--- start DATASET RECORDS ---
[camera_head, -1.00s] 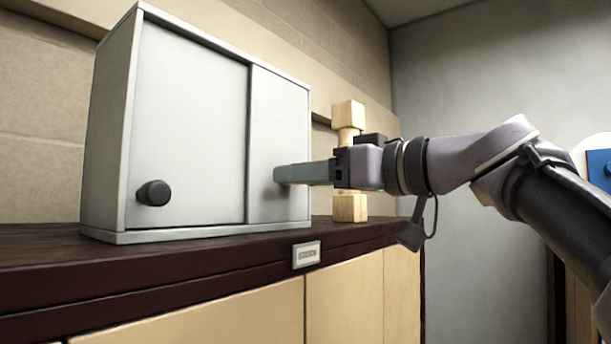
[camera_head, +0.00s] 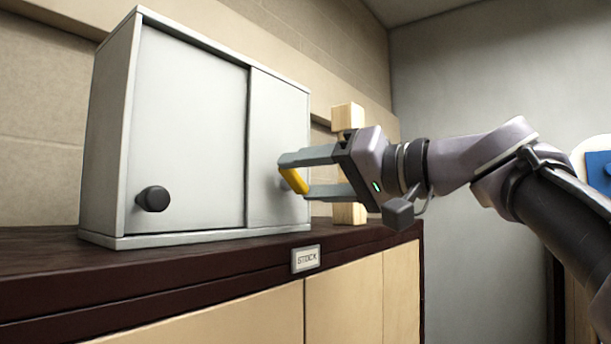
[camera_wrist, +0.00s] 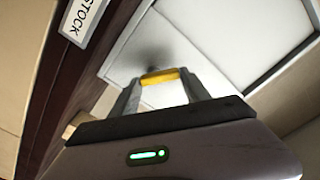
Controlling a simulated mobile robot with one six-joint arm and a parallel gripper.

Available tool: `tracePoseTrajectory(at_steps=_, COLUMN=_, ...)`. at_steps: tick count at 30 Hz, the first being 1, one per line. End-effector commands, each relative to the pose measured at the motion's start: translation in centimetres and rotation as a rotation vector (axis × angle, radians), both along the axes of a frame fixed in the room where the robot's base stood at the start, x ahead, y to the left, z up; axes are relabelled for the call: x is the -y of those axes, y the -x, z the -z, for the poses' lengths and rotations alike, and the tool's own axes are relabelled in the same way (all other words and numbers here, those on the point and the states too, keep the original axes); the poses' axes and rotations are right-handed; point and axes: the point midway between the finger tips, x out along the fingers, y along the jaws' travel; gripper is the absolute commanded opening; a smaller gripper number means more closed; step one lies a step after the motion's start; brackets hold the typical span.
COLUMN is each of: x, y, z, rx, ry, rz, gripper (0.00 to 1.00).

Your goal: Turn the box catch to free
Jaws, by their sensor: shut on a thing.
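The grey box (camera_head: 190,140) stands on the dark cabinet top, with two front panels and a round black knob (camera_head: 153,198) at the lower left. The box catch is a yellow bar (camera_head: 294,181) in front of the right panel, tilted in the head view. My gripper (camera_head: 294,177) is shut on the catch, with one finger at each end of the bar. In the wrist view the catch (camera_wrist: 160,77) spans between my two fingertips. The catch's mount behind it is mostly hidden in shadow.
A pale wooden post with blocks (camera_head: 348,117) stands behind my gripper, right of the box. A "STOCK" label (camera_head: 306,258) is on the cabinet's front edge. The dark top (camera_head: 50,250) is clear in front of the box.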

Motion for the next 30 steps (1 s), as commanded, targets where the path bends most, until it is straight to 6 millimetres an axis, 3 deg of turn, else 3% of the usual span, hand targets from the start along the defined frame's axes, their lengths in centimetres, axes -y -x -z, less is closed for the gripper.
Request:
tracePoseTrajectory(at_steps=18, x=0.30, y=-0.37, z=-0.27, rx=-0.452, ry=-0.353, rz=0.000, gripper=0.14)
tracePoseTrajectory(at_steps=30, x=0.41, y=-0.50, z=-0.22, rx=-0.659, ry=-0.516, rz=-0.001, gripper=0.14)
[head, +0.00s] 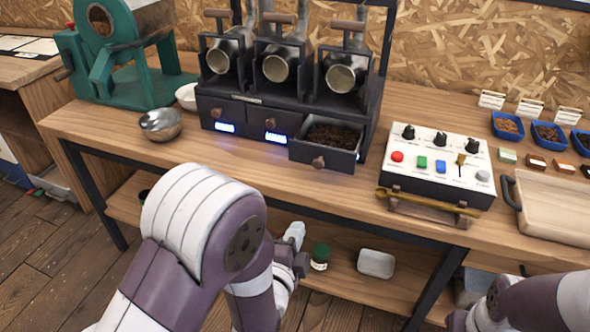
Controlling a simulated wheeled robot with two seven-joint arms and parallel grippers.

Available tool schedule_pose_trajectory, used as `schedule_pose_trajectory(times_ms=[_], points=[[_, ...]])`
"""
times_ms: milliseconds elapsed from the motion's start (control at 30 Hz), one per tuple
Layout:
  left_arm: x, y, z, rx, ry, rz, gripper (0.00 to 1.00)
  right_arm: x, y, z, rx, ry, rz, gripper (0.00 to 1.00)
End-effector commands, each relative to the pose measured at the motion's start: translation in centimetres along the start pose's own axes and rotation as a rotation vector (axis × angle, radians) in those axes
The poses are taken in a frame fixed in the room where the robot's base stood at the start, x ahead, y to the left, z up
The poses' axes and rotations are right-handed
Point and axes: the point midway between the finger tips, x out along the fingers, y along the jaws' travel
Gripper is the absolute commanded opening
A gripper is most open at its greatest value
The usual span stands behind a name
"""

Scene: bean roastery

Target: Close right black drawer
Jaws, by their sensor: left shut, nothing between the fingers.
--- end DATASET RECORDS ---
Print the entries above exactly, taking out only the pictures.

[camera_head, -1.00s] 
[camera_head, +0.00s] 
[camera_wrist, +0.00s] 
Controlling a simulated mobile robot with one six-joint arm and a parallel gripper.

Available tool: `tracePoseTrajectory(at_steps=_, COLUMN=_, ...)`. at_steps: tick count at 30 Hz, the first being 1, one per line. End-effector commands, each relative to the pose measured at the motion's start: translation in centimetres and rotation as a rotation vector (axis × angle, radians), both along the axes of a frame fixed in the room where the robot's base stood at the start, x ahead, y to the left, z up; axes are relabelled for the call: x is the -y of those axes, y the -x, z the -z, for the poses' lengths and rotations alike, and the tool's own axes are relabelled in the same way (all other words and numbers here, those on the point and the states too, keep the original axes); the poses' axes and rotations are right-handed; point and axes: the point midway between the finger tips, x out along the fingers, y along the jaws' travel; gripper is the absolute commanded opening; a smaller gripper number means more closed; step one lies a step after the motion's start; brackets hold the typical span.
COLUMN is each of: x, y, z, rx, ry, rz, gripper (0.00 to 1.00).

Your goal: Turn the box catch to free
Jaws, by their sensor: shut on a thing.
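The grey box (camera_head: 190,140) stands on the dark cabinet top, with two front panels and a round black knob (camera_head: 153,198) at the lower left. The box catch is a yellow bar (camera_head: 294,181) in front of the right panel, tilted in the head view. My gripper (camera_head: 294,177) is shut on the catch, with one finger at each end of the bar. In the wrist view the catch (camera_wrist: 160,77) spans between my two fingertips. The catch's mount behind it is mostly hidden in shadow.
A pale wooden post with blocks (camera_head: 348,117) stands behind my gripper, right of the box. A "STOCK" label (camera_head: 306,258) is on the cabinet's front edge. The dark top (camera_head: 50,250) is clear in front of the box.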

Motion for the next 30 steps (1 s), as commanded, targets where the path bends most, until it is straight to 6 millimetres an axis, 3 deg of turn, else 3% of the usual span, hand targets from the start along the defined frame's axes, their lengths in centimetres, axes -y -x -z, less is closed for the gripper.
Request:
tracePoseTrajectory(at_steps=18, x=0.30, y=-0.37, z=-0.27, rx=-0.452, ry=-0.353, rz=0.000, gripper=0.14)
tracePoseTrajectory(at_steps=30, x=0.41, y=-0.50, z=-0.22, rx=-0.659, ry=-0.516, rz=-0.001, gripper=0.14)
[head, +0.00s] 
Controlling a simulated wheeled robot with two seven-joint arms and parallel grippers.

Available tool schedule_pose_trajectory, used as `schedule_pose_trajectory(times_ms=[_], points=[[_, ...]])`
"""
times_ms: milliseconds elapsed from the motion's start (control at 30 Hz), one per tuple
Layout:
  left_arm: x, y, z, rx, ry, rz, gripper (0.00 to 1.00)
  right_arm: x, y, z, rx, ry, rz, gripper (0.00 to 1.00)
End-effector commands, each relative to the pose measured at the motion's start: translation in centimetres along the start pose's own axes and rotation as a rotation vector (axis × angle, radians) in those axes
The poses are taken in a frame fixed in the room where the robot's base stood at the start, x ahead, y to the left, z up
The poses' axes and rotations are right-handed
Point and axes: the point midway between the finger tips, x out along the fingers, y along the jaws' travel
Gripper is the absolute commanded opening
A gripper is most open at its greatest value
The usual span stands behind a name
"""

Scene: bean roastery

Target: Close right black drawer
Jaws, by their sensor: left shut, nothing between the fingers.

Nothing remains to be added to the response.